For this, and a number of other reasons, the 2017 review paper recommended that the NEG review this fourth context of Further learning. The NEG considered this and decided that it was best to remove the classification named Further Learning. As a result, only the first three contexts continue in PIAAC Cycle 2, as these were the most relevant to adults, and that any existing Further learning items in PIAAC Cycle 1 should be reclassified against one of the other three contexts. The need to have items that were about knowing about the more formal aspects of mathematics, including the conventions used to apply mathematical rules and principles, would be covered through the inclusion of those requirements through the content knowledge area of Change and Relationship.

Hence there are some name changes, partly to make them more similar to the PISA mathematical literacy descriptions and labels for Context. The three versions of the Context labels are described in Table 3.4.

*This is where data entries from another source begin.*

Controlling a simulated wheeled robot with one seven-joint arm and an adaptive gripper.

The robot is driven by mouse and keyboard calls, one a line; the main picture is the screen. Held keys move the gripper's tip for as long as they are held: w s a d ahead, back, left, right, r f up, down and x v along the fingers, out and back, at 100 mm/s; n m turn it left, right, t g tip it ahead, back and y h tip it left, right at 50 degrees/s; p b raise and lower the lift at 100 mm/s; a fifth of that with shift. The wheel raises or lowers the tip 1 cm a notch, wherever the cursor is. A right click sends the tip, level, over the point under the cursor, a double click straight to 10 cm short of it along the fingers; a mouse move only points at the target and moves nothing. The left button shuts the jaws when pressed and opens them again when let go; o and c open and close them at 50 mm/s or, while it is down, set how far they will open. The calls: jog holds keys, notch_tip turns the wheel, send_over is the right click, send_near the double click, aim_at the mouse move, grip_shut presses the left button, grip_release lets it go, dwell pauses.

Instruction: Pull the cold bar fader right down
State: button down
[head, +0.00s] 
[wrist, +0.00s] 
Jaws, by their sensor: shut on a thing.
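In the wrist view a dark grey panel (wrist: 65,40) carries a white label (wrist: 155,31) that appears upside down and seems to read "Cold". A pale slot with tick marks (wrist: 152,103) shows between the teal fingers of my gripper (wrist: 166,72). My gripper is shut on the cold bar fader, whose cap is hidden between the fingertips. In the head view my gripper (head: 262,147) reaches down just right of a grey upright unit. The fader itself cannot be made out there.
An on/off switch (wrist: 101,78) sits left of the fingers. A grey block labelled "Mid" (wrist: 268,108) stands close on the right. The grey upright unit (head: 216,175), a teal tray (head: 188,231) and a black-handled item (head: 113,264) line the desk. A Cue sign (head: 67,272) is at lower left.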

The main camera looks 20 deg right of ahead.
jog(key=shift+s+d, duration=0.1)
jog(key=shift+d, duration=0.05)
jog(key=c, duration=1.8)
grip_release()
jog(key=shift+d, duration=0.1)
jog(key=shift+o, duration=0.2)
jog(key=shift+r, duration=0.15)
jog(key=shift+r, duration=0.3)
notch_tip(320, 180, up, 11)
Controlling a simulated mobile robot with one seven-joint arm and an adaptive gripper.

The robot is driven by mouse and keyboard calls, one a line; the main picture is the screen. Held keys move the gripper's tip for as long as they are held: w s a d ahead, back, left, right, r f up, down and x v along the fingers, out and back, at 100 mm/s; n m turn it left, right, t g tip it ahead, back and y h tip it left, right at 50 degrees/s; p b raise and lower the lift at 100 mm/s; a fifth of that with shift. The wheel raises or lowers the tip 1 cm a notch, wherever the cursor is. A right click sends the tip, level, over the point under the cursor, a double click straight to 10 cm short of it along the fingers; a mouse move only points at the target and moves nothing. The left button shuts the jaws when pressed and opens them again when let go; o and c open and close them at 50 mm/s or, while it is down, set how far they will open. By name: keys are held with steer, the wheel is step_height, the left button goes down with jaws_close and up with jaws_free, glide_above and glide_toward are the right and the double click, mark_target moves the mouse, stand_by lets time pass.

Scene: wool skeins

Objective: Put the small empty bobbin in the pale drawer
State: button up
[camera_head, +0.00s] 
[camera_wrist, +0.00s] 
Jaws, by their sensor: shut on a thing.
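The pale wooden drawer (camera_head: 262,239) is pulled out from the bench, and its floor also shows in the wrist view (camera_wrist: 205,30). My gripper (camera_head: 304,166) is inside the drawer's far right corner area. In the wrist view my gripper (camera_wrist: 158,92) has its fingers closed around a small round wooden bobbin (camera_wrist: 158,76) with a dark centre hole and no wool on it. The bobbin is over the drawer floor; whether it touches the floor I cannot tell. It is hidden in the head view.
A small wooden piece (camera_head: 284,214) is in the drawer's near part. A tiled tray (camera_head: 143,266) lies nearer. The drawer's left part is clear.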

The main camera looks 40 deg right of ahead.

People try to manage or respond to a situation involving numeracy and mathematics because they want to satisfy a purpose or reach a goal. Three types of contexts that may require the use and application of numeracy skills are described below:

  • Personal

  • Work

  • Societal/community.

These are not mutually exclusive and may involve the same underlying mathematical themes. The capability of being critically reflective about the use and application of mathematics is important in the 21st century, and adults need to be able to make decisions and judgements, and defend or support arguments. The different contexts provide the different areas of their lives where adults may encounter numeracy situations and which therefore provide the purpose for engaging in, solving and being reflective about real-world problems involving mathematics.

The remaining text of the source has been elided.